> [Short exercise] In the records below, pick out all lines containing the word "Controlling".

> [Exercise input]
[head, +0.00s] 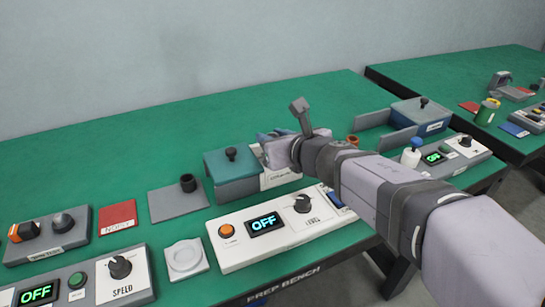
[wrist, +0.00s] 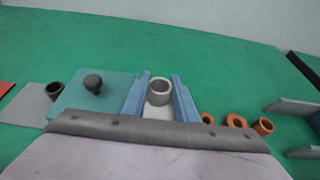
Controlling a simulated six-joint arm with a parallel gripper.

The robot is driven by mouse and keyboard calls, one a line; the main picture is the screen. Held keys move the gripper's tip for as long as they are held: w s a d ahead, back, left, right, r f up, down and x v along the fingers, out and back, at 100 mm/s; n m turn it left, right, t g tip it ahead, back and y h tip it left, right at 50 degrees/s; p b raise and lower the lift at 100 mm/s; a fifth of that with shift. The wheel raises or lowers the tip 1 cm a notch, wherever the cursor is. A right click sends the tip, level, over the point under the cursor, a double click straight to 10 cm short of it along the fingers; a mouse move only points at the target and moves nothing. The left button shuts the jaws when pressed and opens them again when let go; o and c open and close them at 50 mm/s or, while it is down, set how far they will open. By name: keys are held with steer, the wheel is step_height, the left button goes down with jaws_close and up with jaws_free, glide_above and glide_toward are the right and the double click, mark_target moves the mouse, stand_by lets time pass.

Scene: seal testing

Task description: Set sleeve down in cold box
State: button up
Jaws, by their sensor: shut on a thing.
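The sleeve (wrist: 159,92) is a grey open-topped ring, upright between the blue fingers of my gripper (wrist: 160,95) in the wrist view. The fingers are shut on it. A pale surface shows just below the sleeve; I cannot tell whether they touch. In the head view my gripper (head: 277,148) hides the sleeve. It is over a container with a white label (head: 280,178), whose text is too small to read. This may be the cold box; its inside is hidden. A teal lid (head: 230,164) with a dark knob is just left of my gripper.
A white control unit (head: 285,229) showing OFF stands in front. Orange rings (wrist: 235,121) lie to the right. A blue box (head: 421,114) with a knobbed lid stands farther right, near grey panels (head: 399,139). The green bench behind is clear.

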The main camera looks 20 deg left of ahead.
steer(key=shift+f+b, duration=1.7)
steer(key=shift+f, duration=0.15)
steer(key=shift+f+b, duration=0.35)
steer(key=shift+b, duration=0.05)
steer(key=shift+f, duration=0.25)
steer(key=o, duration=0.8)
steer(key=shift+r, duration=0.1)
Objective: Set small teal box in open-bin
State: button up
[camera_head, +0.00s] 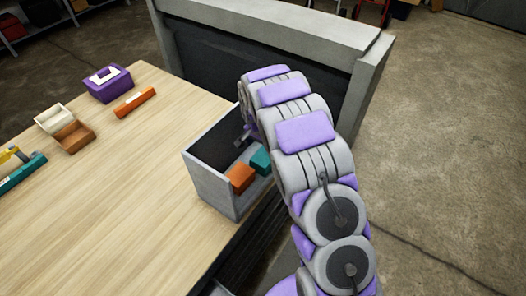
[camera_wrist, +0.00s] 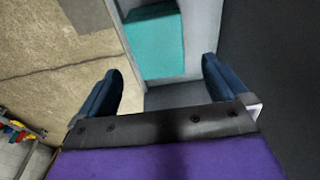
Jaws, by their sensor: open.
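The small teal box (camera_head: 261,161) lies inside the grey open-bin (camera_head: 211,190), beside an orange block (camera_head: 240,177). In the wrist view the teal box (camera_wrist: 155,45) is ahead of the fingers, by a light wall of the bin (camera_wrist: 205,28). My gripper (camera_head: 245,136) is mostly hidden by my arm in the head view, at the bin's far part. In the wrist view my gripper (camera_wrist: 163,66) has its two dark blue fingers spread apart with nothing between them. The box appears apart from the fingers.
The bin stands at the right edge of a wooden table (camera_head: 110,200). A purple box (camera_head: 108,84), an orange bar (camera_head: 134,102), a white-and-brown open box (camera_head: 66,128) and a teal tool (camera_head: 22,174) lie on it. A grey-framed dark panel (camera_head: 260,75) stands behind.

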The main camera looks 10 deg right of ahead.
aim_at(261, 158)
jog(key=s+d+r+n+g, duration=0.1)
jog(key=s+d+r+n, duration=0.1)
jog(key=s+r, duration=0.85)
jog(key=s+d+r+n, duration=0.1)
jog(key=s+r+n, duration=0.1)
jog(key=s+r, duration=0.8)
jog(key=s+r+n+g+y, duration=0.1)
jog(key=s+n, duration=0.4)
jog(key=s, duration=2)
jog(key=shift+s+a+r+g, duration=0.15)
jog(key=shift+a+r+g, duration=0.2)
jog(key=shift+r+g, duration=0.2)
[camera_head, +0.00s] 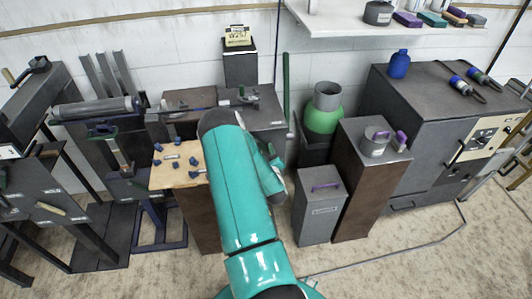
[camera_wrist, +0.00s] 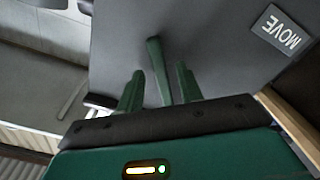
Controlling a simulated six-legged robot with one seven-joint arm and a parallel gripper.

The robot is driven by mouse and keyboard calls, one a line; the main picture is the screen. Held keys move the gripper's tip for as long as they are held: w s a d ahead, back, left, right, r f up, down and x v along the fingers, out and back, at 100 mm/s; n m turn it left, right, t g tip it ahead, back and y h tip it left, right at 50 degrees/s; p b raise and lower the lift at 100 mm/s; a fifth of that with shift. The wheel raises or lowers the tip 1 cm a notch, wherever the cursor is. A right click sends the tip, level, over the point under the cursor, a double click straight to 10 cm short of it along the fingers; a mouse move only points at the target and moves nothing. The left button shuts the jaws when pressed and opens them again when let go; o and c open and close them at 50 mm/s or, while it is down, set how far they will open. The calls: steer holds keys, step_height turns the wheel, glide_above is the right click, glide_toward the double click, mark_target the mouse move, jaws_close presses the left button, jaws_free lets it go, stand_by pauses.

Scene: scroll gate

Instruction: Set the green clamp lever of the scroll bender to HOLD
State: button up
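In the wrist view, the green clamp lever (camera_wrist: 157,72) stands out from a flat grey plate (camera_wrist: 215,50) and reaches down between my fingers. My gripper (camera_wrist: 159,80) is open around it, with one finger on each side and a visible gap to each. A label reading MOVE (camera_wrist: 283,32) is on the plate at the upper right; no HOLD label is legible. In the head view, a dark grey bench top (camera_head: 266,108) with a small green part (camera_head: 242,91) shows behind my teal arm. My gripper is hidden there by the arm.
A wooden-topped stand (camera_head: 167,181) with small blue parts is left of my arm. A grey bin (camera_head: 319,207) and a brown pedestal (camera_head: 352,207) stand to the right, near a green cylinder (camera_head: 322,117). Open floor shows at the lower right.

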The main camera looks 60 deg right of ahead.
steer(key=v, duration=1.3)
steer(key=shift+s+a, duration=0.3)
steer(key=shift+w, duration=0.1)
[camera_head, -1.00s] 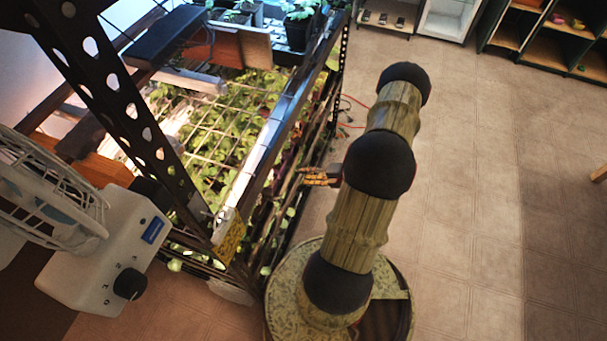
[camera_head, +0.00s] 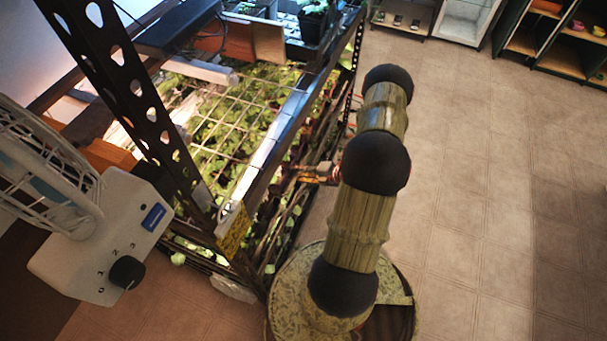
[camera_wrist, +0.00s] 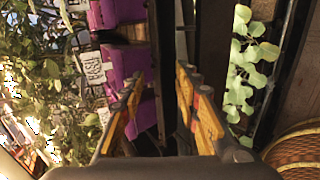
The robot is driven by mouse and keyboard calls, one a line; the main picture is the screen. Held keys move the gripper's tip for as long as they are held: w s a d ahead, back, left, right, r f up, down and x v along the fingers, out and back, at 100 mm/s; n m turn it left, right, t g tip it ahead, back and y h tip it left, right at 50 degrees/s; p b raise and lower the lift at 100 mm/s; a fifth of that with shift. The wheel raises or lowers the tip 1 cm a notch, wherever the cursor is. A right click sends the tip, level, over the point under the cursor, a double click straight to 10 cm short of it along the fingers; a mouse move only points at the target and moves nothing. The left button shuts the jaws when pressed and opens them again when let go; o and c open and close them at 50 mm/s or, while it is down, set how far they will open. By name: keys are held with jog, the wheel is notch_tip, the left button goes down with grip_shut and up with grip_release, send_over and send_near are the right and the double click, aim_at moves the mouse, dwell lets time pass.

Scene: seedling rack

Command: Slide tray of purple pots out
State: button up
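Purple pots (camera_wrist: 125,65) stand in a row at the upper left of the wrist view, beside leafy seedlings, with a white label (camera_wrist: 92,68) next to them. My gripper (camera_wrist: 158,82) is open, its two yellow-padded fingers apart around a dark gap. The left finger overlaps the pots in the picture; I cannot tell whether it touches them. A dark edge runs just right of the pots between the fingers; whether it is the tray's rim is unclear. In the head view my gripper (camera_head: 318,174) is at the rack's right side, partly behind my arm. The purple pots are not distinguishable there.
The metal seedling rack (camera_head: 265,150) holds plants under a wire grid. A white fan (camera_head: 105,240) stands at the left. More leaves (camera_wrist: 243,75) hang right of my gripper. Shelves (camera_head: 555,35) stand at the back right. The tiled floor (camera_head: 480,200) on the right is clear.

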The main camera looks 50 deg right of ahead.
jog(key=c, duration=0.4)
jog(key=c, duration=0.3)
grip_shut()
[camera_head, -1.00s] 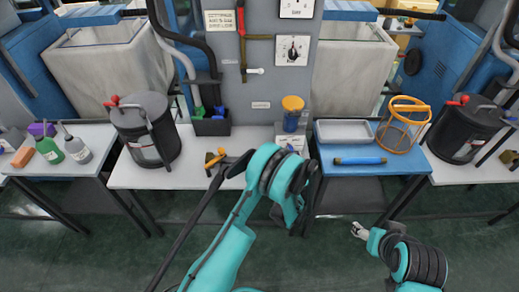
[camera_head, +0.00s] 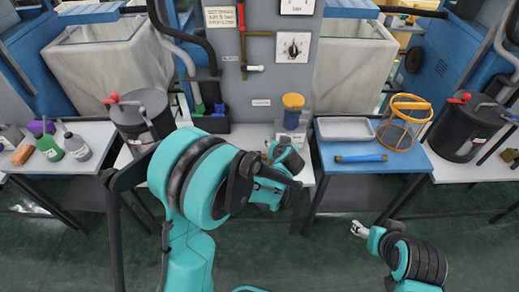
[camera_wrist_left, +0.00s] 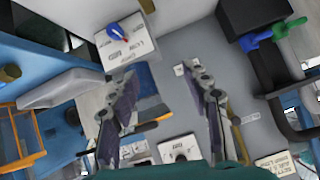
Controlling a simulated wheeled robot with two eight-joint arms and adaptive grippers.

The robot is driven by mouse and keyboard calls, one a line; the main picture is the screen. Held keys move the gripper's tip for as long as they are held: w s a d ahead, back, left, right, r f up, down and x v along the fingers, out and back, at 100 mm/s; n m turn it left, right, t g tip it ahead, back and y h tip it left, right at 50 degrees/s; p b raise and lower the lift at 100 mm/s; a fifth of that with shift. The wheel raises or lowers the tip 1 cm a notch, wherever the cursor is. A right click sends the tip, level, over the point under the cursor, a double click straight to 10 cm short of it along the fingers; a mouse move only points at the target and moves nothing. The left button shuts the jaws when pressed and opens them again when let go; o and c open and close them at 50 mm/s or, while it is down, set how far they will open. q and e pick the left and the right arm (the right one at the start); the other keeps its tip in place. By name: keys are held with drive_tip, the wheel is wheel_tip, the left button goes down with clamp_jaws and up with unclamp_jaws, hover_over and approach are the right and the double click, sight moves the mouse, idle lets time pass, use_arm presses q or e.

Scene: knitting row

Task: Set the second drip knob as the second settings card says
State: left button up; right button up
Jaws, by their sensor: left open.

> [Solution to this problem]
Controlling a simulated six-joint arm with a parallel gripper.
Controlling a simulated six-legged robot with one seven-joint arm and a parallel gripper.
Controlling a simulated wheeled robot with two eight-joint arms and adaptive grippers.

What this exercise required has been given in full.